Count how many lines of the material contain the string "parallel", then give that number and nothing more.
====== DATA ROWS ======
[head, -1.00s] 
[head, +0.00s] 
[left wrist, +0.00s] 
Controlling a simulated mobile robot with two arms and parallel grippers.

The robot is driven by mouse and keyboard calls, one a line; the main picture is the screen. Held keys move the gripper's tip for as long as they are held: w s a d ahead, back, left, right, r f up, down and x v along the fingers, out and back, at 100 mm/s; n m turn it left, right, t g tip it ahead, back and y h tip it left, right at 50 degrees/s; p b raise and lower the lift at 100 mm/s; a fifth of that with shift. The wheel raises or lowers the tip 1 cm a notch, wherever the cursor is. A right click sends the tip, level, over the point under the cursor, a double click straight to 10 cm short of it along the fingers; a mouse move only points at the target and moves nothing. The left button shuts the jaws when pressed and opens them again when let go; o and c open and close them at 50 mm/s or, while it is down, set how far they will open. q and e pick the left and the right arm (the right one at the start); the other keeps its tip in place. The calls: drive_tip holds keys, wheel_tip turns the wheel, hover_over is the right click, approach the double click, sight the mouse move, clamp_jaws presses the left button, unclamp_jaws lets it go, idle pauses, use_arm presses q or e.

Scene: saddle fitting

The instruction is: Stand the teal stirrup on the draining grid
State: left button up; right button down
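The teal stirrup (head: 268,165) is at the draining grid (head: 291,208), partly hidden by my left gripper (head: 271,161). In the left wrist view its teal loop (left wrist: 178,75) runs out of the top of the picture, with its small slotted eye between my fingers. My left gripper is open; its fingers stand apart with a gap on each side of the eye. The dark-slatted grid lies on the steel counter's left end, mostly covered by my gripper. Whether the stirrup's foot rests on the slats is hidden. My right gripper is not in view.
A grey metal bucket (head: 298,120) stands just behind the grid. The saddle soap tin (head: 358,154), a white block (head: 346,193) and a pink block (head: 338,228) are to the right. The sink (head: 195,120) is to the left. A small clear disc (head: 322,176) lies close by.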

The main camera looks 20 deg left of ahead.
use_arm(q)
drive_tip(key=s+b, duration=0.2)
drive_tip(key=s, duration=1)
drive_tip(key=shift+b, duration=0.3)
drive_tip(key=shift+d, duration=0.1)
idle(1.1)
======
====== DATA ROWS ======
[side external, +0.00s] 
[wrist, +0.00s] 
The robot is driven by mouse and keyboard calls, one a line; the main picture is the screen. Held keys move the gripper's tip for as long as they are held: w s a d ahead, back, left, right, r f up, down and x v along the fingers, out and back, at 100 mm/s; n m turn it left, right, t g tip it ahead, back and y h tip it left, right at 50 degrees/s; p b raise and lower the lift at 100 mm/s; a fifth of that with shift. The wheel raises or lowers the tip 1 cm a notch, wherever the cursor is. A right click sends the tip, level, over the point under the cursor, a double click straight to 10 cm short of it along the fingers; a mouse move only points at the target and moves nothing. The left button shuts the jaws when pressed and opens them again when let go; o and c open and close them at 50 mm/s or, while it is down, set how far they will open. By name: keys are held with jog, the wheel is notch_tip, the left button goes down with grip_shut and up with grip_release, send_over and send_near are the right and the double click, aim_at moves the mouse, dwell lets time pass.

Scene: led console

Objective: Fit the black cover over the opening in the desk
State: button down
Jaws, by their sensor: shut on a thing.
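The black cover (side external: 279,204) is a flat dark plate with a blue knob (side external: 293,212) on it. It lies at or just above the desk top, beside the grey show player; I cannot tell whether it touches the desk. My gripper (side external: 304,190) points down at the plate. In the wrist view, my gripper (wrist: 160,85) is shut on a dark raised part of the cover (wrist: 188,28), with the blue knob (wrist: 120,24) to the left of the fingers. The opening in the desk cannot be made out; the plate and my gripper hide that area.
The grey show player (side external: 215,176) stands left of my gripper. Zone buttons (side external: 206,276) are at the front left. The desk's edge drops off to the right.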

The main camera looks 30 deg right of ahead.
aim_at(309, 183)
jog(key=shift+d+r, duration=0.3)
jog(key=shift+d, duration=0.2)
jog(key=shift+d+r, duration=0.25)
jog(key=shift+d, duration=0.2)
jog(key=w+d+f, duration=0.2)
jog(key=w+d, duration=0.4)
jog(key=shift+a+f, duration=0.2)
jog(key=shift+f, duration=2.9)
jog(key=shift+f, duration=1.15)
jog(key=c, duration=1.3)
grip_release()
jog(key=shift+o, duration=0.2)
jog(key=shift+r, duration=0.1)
======
====== DATA ROWS ======
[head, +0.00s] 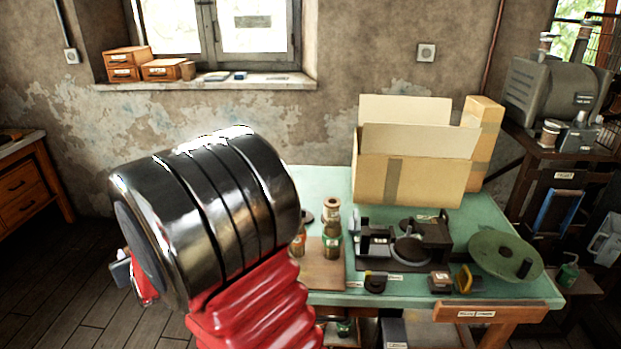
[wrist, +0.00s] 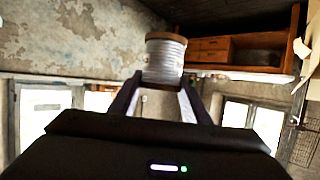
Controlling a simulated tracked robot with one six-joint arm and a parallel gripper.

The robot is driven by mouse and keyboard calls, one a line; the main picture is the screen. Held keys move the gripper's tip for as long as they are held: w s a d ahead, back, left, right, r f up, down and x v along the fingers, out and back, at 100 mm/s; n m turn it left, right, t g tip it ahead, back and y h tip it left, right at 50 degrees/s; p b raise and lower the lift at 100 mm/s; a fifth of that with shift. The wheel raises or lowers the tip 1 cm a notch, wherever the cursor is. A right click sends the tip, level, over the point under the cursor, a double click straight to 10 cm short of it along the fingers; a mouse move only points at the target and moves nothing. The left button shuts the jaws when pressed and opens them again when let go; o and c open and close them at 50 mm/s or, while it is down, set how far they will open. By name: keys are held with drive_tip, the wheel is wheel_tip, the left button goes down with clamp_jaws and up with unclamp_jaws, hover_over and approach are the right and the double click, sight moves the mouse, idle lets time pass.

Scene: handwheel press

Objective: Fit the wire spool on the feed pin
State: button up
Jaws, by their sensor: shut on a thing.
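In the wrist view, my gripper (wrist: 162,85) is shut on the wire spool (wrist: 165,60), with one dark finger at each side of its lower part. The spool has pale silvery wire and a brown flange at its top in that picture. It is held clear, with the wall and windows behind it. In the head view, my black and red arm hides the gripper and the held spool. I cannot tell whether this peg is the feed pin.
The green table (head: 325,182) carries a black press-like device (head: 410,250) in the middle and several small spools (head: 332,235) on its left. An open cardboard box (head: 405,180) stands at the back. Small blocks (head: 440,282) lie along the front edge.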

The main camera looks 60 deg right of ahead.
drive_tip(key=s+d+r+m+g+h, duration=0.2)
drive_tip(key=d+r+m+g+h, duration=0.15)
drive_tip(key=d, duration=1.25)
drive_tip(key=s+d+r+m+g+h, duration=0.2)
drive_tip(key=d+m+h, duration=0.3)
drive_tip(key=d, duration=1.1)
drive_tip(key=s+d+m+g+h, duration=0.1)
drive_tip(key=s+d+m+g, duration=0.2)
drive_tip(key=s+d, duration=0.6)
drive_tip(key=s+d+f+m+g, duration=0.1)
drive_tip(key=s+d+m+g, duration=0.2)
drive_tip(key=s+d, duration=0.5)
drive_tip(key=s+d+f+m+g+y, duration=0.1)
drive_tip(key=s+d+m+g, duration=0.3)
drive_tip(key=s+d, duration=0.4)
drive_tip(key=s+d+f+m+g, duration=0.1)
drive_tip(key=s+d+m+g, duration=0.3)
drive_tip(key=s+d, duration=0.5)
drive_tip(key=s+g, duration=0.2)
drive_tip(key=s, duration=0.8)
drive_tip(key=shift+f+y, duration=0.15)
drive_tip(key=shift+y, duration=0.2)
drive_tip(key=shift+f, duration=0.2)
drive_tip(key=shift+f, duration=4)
======
→ **ANSWER TO THIS EXERCISE**:
2